Saturday, March 08, 2008

International Women's Day which nobody wants to talk about

8th March 2008 : Malaysia 12th General Election is apparently a happening event and catches all the lime light away from International Women's Day. Everyone is talking about the former. Let me talk about the latter then.

According to Wikipedia: The first IWD was observed on 28 February 1909 in the United States following a declaration by the Socialist Party of America. Among other relevant historic events, it commemorates the Triangle Shirtwaist Factory fire (New York, 1911), where over 140 women lost their lives. The idea of having an international women's day was first put forward at the turn of the 20th century amid rapid world industrialization and economic expansion that led to protests over working conditions. By urban legend,[1][2] women from clothing and textile factories staged one such protest on 8 March 1857 in New York City[citation needed].[3] The garment workers were protesting against very poor working conditions and low wages. The protesters were attacked and dispersed by police. These women established their first labor union in the same month two years later.
More protests followed on 8 March in subsequent years, most notably in 1908 when 15,000 women marched through New York City demanding shorter hours, better pay and voting rights[citation needed]. In 1910 the first international women's conference was held in Copenhagen (in the labour-movement building located at Jagtvej 69, which until recently housed Ungdomshuset) by the Second International and an 'International Women's Day' was established, which was submitted by the important German Socialist Clara Zetkin. The following year, IWD was marked by over a million people in Austria, Denmark, Germany and Switzerland. However, soon thereafter, the Triangle Shirtwaist Factory fire in New York City killed over 140 garment workers. A lack of safety measures was blamed for the high death toll. Furthermore, on the eve of World War I, women across Europe held peace rallies on 8 March 1913. In the West, International Women's Day was commemorated during the 1910s and 1920s, but dwindled. It was revived by the rise of feminism in the 1960s.
Demonstrations marking International Women's Day in Russia proved to be the first stage of the Russian Revolution of 1917.
Following the October Revolution, the Bolshevik feminist Alexandra Kollontai persuaded Lenin to make it an official holiday in Russia, and it was established, but was a working day until 1965. On May 8, 1965 by the decree of the USSR Presidium of the Supreme Soviet International Women's Day was declared as a non working day in the USSR "in commemoration of outstanding merits of the Soviet women in communistic construction, in the defense of their Motherland during the Great Patriotic War, their heroism and selflessness at the front and in rear, and also marking the big contribution of women to strengthening friendship between peoples and struggle for the peace."

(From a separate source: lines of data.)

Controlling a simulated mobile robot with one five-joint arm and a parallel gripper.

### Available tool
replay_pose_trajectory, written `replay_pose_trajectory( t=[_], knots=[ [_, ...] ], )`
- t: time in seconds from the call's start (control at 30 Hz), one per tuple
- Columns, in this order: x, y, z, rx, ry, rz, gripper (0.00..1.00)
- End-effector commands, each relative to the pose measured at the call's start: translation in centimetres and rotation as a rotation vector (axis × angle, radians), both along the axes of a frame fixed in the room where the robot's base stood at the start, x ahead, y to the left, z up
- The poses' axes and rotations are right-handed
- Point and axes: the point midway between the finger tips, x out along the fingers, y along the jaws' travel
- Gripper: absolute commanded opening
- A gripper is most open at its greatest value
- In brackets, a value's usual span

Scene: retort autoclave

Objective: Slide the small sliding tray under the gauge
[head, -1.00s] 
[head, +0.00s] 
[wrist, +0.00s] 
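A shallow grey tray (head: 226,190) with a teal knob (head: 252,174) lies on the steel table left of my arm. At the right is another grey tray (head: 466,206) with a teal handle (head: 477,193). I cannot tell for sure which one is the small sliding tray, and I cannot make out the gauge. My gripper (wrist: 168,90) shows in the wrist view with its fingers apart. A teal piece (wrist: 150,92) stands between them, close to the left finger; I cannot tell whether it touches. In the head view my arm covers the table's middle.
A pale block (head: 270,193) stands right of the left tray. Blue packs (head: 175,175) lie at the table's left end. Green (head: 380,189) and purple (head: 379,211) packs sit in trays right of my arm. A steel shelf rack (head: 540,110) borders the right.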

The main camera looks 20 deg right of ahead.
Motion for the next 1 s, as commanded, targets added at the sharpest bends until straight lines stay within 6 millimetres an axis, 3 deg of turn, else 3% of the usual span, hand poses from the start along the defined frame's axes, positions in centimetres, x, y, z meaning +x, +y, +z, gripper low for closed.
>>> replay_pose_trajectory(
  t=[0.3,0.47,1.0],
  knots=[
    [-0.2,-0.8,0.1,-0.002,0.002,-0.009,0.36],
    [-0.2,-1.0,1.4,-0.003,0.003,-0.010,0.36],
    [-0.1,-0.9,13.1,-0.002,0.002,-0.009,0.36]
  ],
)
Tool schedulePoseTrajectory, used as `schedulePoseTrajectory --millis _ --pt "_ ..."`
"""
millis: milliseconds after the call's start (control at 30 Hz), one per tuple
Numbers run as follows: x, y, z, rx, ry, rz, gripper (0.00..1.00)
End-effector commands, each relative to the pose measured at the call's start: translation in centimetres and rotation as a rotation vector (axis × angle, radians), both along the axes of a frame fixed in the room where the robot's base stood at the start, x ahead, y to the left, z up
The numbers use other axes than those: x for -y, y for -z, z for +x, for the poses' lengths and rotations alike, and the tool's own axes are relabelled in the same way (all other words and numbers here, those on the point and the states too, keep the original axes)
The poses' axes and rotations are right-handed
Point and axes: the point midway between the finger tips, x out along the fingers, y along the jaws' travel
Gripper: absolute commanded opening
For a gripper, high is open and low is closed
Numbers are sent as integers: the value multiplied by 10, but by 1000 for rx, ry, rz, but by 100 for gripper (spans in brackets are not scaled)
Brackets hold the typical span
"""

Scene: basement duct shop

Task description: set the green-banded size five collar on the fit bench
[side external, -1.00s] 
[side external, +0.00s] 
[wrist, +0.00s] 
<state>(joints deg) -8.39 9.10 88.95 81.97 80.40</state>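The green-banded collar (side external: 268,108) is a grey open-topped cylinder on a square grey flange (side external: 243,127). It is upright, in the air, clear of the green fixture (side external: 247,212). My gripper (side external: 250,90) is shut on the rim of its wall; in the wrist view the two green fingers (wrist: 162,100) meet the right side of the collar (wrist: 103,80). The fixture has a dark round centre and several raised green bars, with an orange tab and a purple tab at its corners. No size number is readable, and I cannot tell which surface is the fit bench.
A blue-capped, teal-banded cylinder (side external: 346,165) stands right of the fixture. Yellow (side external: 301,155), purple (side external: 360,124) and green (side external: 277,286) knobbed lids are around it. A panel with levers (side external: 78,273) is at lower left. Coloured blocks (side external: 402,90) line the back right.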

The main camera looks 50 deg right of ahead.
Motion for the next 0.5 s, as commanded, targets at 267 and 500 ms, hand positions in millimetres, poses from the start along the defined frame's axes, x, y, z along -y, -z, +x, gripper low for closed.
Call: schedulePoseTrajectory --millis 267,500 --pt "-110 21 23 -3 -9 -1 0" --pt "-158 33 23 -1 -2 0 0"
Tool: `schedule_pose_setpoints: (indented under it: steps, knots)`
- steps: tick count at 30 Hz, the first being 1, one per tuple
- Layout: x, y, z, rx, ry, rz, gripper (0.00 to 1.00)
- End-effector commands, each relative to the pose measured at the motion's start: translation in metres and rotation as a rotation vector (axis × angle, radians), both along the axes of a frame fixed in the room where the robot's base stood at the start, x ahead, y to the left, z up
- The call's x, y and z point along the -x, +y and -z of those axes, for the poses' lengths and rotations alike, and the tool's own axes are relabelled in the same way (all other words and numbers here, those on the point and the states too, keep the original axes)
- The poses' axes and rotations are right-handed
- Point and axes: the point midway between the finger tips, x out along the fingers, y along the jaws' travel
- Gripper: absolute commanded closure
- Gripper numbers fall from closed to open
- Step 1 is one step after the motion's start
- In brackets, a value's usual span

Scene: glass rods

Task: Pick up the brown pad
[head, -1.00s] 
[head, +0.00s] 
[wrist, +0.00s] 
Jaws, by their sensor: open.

Sometimes people are confused. Are feminist contradicting themselves while asking for equal treatment (as in zero discrimination towards female officials and thereof) claiming they (I mean "we") can do the same as their counterparts, while at the same time, calling towards men to treat them as a lady.

I once read a post saying feminism and gentleman-ness are not mutually exclusive. Women can be a feminist, spreading the awareness of protecting women from domestic violence and office molestation. But at the same time, gentlemanly gestures are not only still flattering but should be practised by men who call themselves one. I believe this is the way to go because these two things in fact go hand in hand - showing more respect for women. Of course, women should show equivalent respect to men as well.

With this, I shall stop my writing here. Not really in a mood to type a good post though.